Un evento molto atteso e apprezzato la cena dei giornalisti col vescovo, organizzata ogni anno dall’Ufficio diocesano comunicazioni in occasione della festa di San Francesco di Sales. Quest’anno l’incontro si è svolto il 30 gennaio e purtroppo ha registrato l’assenza di alcuni rappresentanti delle testate giornalistiche locali, a causa di malanni di stagione. La serata si è svolta alla Nunziatina ed ha avuto come filo conduttore il tema proposto dal Santo Padre per la 54a Giornata Mondiale delle Comunicazioni Sociali: «“Perché tu possa raccontare e fissare nella memoria” (Es 10,2). La vita si fa storia».
Il vescovo ha offerto una riflessione sul tema proposto, lasciando infine spazio alle osservazioni e alle domande a tutto campo dei giornalisti. Quando una narrazione può dirsi buona? «Quando si prende in seria considerazione la dignità della vita di ciascuno» ha affermato il vescovo: «raccontare storie buone significa rispettare chi è vittima e chi ha sbagliato, ciò che fa parte dell’ordine della creazione e ciò che è proprio della vita umana». Non si tratta quindi di tacere ciò che è male, ma di mantenere il rispetto per la dignità umana di tutti. In questo senso possiamo intendere l’invito del Papa a narrare «storie che edifichino, che non distruggano ma anzi aiutino a ritrovare le radici e la forza per andare avanti insieme». Il ruolo del giornalista, un ruolo sapienziale, è essenziale nella ricerca delle notizie da raccontare e nell’adottare sempre una prospettiva costruttiva. Il rischio infatti è che prevalga la narrazione della negatività, lo scandalo, fino ad arrivare a vere e proprie strumentalizzazioni o invenzioni (le cosiddette fake news). Il vescovo ha proposto a tutti un “esercizio”: pensare a quali sono le storie che ci hanno segnato personalmente, quelle storie che desideriamo condividere perché hanno toccato la nostra esistenza. «Ciascuno di noi conosce diverse storie che profumano di vangelo», ha detto il vescovo, «storie che reclamano di essere condivise, raccontate». Possono essere storie di vangelo anche quelle in cui si parla di non credenti, ha notato monsignor Migliavacca.

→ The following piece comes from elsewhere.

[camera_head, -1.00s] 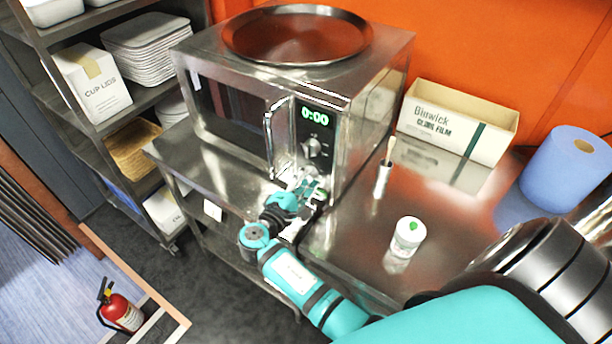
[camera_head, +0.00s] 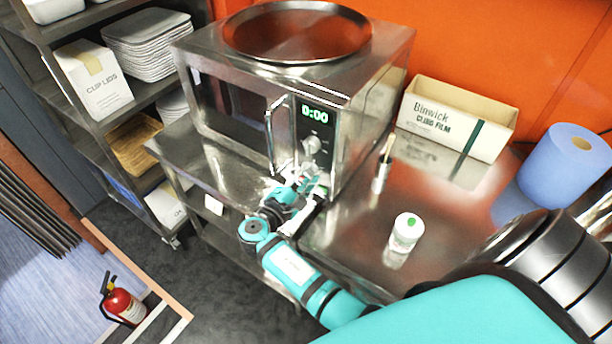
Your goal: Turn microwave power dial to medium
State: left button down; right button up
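The steel microwave (camera_head: 348,120) stands on a metal table with a green display reading 0:00. Its power dial (camera_head: 311,145) is a round silver knob on the front panel, below the display and right of the door handle (camera_head: 279,137). My right gripper (camera_head: 304,177) is in front of the lower panel, just below the dial. Its fingers are small and blend with the shiny metal, so I cannot tell whether they are open or touching the panel. The dial's pointer setting is too small to read. My left gripper is out of view.
A round steel tray (camera_head: 297,34) lies on top of the microwave. A cling film box (camera_head: 458,118), a blue paper roll (camera_head: 566,166), a small metal cup (camera_head: 380,179) with a brush and a white jar (camera_head: 406,232) with a green mark stand on the table to the right.

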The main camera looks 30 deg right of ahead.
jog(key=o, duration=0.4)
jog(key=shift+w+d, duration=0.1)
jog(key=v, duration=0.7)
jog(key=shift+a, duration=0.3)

La riflessione si è allargata poi al tema dei mezzi di comunicazione e all’importante sfida dei social, in cui l’immediatezza diventa efficacia e, talvolta, contagio della comunicazione buona. L’ultimo accento è caduto ancora sul ruolo del narratore e, a questo proposito, il vescovo ha ricordato l’amico fotoreporter Andy Rocchelli, cercatore appassionato di storie, ucciso in Ucraina nel 2014, mentre svolgeva il suo servizio di giornalista. Aveva trent’anni e aveva scelto di rischiare la vita per far conoscere storie attraverso i suoi scatti fotografici e l’ha fatto sul serio, fino alla fine. Il vescovo ha infine ricordato storie buone del nostro territorio. La discussione sulla ricerca di queste storie buone da raccontare e sull’esigenza di una narrazione costruttiva anche delle notizie «cattive» ha coinvolto i giornalisti che hanno portato ciascuno la propria esperienza e le proprie osservazioni.